Türkiye’de izleyecek değil herhalde…

Türk ordusunun gücü ve silah teknolojisinde ne kadar ilerlediği bugün tartışmaya açık bir konu değildir…

Eğer kendisi “Kör” değilse bunu görüyordur…

Tribünlere oynanan açıklamalardan başka bir şey değil…

Neyse…

Diğer taraftan Güney komşumuza baktığımız zaman orada da aynı “Milliyetçik” günden güne yükseliyor…

Bu da yetmiyor okullarda çocuklara bu nefreti aşılıyorlar…

Bizim KKTC’de de “Barış” çığlıkları yükseliyor…

Cenevre’de gerçekleşen 5+1 toplantının ardından her ne kadar Guterress liderlere temasları artırmak için “Ev ödevleri” verse de Kıbrıs Türk tarafının “İyi niyetine” karşılık, Güney yönetiminde “Art niyet” mevcut…

Rum yönetimi masaya oturmamak, bir çözüme ulaşmamak için gelecekte karşısına çıkacak olan sorunlar için çözüm arayışı içinde…

“Su” ve “Elektrik”…

Geçtiğimiz günlerde Güney basınına “Su” konusu yansıdı…

Güney’in elektrik konusunda “Yunanistan’a enterkonnekte olma” çalışmaları da aralıksız devam ediyor…

Fizibilite açısından karlı olmayan bu işte ısrar ediyorlar…

Peki neden?

Cevap vereyim: “Milliyetçilik ve Türk düşmanlığı”

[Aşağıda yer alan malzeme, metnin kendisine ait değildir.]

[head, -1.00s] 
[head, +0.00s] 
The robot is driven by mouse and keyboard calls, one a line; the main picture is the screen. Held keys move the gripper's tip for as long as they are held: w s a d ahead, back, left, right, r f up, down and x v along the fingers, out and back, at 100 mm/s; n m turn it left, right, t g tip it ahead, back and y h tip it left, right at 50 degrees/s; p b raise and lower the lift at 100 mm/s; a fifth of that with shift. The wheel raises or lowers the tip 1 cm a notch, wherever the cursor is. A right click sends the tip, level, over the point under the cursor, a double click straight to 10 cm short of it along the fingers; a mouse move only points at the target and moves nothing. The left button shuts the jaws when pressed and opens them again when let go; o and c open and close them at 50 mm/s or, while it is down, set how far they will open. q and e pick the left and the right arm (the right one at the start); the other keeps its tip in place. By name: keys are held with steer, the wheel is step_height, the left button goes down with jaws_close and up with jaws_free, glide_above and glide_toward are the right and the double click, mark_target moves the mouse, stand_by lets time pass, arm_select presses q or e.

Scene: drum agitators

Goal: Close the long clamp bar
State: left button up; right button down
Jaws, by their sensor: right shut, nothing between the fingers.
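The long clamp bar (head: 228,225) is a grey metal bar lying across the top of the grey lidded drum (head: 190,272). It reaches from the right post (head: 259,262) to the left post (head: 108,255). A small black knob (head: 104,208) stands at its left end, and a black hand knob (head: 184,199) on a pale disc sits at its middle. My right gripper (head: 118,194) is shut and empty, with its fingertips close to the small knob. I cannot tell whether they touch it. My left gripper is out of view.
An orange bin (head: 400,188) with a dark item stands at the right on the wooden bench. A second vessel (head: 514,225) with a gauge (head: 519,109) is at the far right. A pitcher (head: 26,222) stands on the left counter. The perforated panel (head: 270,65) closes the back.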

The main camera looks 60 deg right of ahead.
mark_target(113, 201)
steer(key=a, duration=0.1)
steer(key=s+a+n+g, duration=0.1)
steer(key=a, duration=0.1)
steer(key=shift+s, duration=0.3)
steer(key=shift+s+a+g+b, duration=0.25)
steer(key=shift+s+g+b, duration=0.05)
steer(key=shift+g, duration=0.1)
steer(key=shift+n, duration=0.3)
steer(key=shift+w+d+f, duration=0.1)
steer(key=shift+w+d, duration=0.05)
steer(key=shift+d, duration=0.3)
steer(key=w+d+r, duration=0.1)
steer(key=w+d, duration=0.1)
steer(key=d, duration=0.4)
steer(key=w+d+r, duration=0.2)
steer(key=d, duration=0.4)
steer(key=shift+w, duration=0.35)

Bazıları şimdi beni linç edebilir…

Hiç sıkıntı değil…

Ama gerçek budur!

KKTC’nin kuruluş gününde sınırda şiddetli eylemler gerçekleştiren, Türk camilerine ve mezarlarına saldırılar düzenleyen, her fırsatta uluslararası arenada Kuzey Kıbrıs Türk Cumhuriyeti’ni köşeye sıkıştırmak için ellerinden geleni yapan bu zihniyet hiç değişmedi…

Siz bakmayın Hristodulidis’in “Masaya oturmaya hazırız” dediği “Barış” kokan açıklamalarına…

Kendi yönetiminde halktan karşılık görmeyen icraatlarına karşılık, uluslararası arenaya karşı koltukta tutunma çabasından başka bir şey değil…

Eğer Güney Kıbrıs gerçekten samimi olsaydı yeni kapı açma konusunda daha yapıcı bir tutum izlerdi, “Geçiş koridoru açmak için” ayak diretmezdi…

Karşımızdaki bu tavır bundan 50 sene önce de aynıydı, bugün de aynı, 50 sene sonra da aynı olacak…

O nedenle “Barış” hayali kurmak yerine daha gerçekçi düşünmek ve KKTC’de yaşayan herkesin hem güvenliği hem de geleceği için birlik olmak gerekiyor…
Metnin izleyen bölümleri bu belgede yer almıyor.